From the entries that follow, extract each line holding the string "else".

Extracted material ::
================

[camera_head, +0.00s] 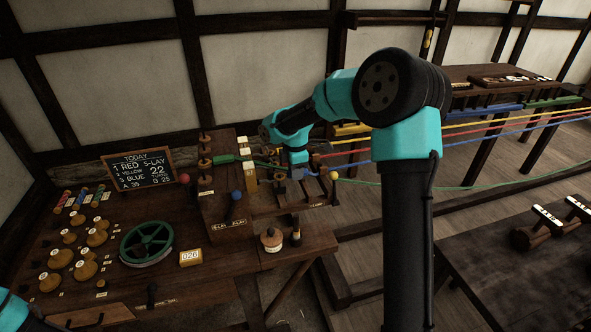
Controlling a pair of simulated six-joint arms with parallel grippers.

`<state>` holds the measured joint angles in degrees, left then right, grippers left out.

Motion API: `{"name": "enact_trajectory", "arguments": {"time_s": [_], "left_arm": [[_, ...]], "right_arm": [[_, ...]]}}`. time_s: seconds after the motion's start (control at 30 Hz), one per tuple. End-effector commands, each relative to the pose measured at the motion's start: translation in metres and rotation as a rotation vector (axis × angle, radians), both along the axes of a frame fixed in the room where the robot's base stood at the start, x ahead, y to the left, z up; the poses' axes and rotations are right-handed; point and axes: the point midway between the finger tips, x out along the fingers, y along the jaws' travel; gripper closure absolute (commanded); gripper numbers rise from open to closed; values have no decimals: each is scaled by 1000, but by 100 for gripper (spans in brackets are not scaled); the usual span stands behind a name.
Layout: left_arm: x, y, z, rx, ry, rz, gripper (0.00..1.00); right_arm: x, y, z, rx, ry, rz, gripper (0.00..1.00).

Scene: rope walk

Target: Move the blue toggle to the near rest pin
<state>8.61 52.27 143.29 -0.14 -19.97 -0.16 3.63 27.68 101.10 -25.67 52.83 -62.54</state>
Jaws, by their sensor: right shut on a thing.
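My right gripper (296,172) reaches down over the wooden bench head on the far side, at the end of the blue rope (400,155). It is shut on a small piece there, which I take to be the blue toggle; the jaws mostly hide it. Small dark wooden pegs stand just below and beside the gripper; I cannot tell which is the near rest pin. My left gripper is out of view; only a bit of that arm shows at the lower left corner.
Levers with a blue knob (236,195), a red knob (184,178) and a yellow knob (334,176) stand around the bench head. A green wheel (147,243), several bobbins and a chalkboard (140,168) are to the left. Red, yellow and green ropes run off right.

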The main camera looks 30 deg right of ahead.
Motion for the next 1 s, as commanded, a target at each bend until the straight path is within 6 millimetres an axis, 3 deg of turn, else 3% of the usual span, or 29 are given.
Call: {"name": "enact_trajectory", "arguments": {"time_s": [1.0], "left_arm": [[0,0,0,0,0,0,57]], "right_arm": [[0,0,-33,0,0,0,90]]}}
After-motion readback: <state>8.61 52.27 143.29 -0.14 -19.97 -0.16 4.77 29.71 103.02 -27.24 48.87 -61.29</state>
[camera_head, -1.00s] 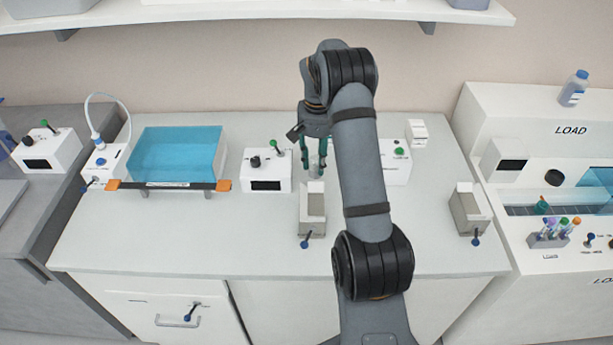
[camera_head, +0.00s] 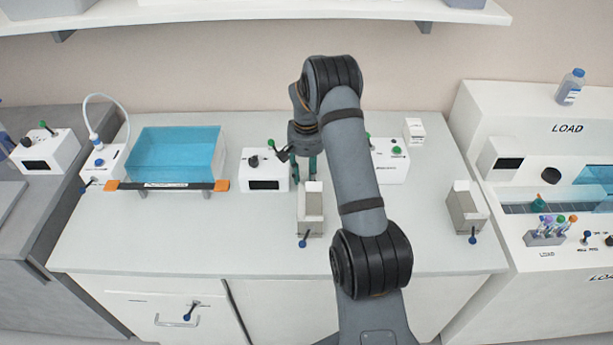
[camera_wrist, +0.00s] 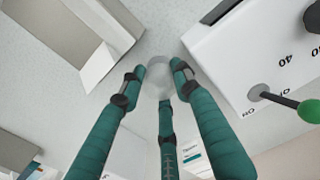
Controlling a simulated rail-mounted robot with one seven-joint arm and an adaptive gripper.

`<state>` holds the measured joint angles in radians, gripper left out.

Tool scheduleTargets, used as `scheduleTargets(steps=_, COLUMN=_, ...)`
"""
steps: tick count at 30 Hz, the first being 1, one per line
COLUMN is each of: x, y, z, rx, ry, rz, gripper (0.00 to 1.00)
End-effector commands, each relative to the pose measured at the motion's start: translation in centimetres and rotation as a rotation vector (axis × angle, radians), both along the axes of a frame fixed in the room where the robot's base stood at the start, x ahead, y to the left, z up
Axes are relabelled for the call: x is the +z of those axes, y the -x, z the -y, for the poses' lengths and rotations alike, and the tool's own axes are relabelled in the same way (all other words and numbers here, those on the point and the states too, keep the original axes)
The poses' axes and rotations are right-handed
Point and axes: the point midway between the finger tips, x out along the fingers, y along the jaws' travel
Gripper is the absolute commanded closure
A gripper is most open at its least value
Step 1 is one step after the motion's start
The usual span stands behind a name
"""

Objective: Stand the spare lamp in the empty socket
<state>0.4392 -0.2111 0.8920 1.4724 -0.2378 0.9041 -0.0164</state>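My gripper (camera_head: 305,172) has teal fingers and points down at the bench between two white control boxes. In the wrist view its fingertips (camera_wrist: 160,72) surround a small, clear, round-topped thing (camera_wrist: 159,66), which may be the spare lamp. Slight gaps or contact at the fingertips are too small to tell apart. In the head view my fingers and arm hide most of this spot. I cannot make out the empty socket for certain in either view.
A grey-beige open holder (camera_head: 311,213) with a blue lever stands just in front of my gripper; a similar one (camera_head: 465,207) is at right. White knob boxes stand left (camera_head: 264,171) and right (camera_head: 391,162). A blue-lidded tank (camera_head: 175,152) sits further left. The front bench is clear.

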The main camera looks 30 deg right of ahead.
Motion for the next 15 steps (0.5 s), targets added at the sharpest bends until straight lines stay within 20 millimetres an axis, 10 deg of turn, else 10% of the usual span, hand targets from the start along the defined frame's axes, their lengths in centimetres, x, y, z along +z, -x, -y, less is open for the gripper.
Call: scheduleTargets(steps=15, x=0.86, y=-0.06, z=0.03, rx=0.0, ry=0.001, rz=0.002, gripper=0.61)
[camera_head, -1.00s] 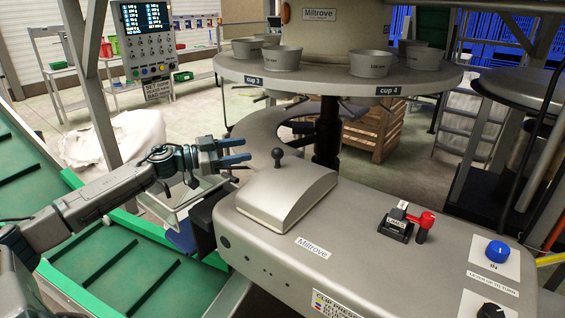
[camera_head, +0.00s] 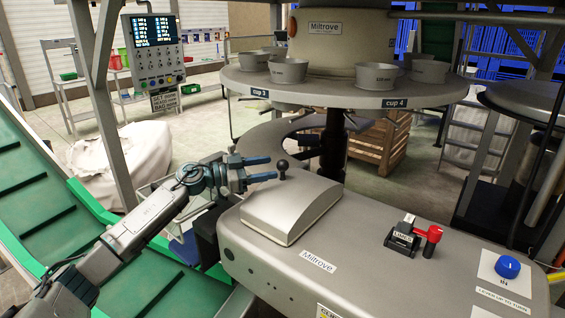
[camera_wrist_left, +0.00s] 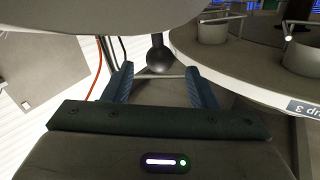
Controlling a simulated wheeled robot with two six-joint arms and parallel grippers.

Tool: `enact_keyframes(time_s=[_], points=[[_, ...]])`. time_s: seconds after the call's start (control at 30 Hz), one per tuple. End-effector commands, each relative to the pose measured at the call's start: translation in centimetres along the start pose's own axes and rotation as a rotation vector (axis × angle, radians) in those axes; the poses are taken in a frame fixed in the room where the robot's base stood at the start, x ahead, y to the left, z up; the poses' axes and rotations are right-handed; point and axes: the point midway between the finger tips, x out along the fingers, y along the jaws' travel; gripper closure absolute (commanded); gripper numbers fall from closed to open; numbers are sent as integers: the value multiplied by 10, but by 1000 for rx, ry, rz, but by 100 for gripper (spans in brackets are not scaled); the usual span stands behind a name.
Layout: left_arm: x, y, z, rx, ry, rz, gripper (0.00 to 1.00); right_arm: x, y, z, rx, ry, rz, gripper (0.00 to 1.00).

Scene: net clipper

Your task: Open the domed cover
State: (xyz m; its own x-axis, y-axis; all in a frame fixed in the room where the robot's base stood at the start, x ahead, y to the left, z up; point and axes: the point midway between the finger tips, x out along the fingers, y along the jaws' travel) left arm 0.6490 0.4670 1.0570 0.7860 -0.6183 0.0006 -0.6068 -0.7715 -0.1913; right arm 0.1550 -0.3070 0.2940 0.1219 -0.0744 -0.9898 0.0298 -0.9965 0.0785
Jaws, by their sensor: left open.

================

Exercise response ::
Motion for the next 1 s, as commanded, a target at each bend until the straight path is within 6 millimetres an axis, 3 deg of turn, else 3% of the usual span, or 29 are given.
Motion for the next 15 steps (0.5 s), targets added at the sharpest bends until straight lines stay within 20 millimetres an axis, 10 deg of turn, else 10% of the usual span, hand targets from the start along the defined frame's axes, their lengths in centimetres, x, y, z along +z, -x, -y, less is open for the gripper.

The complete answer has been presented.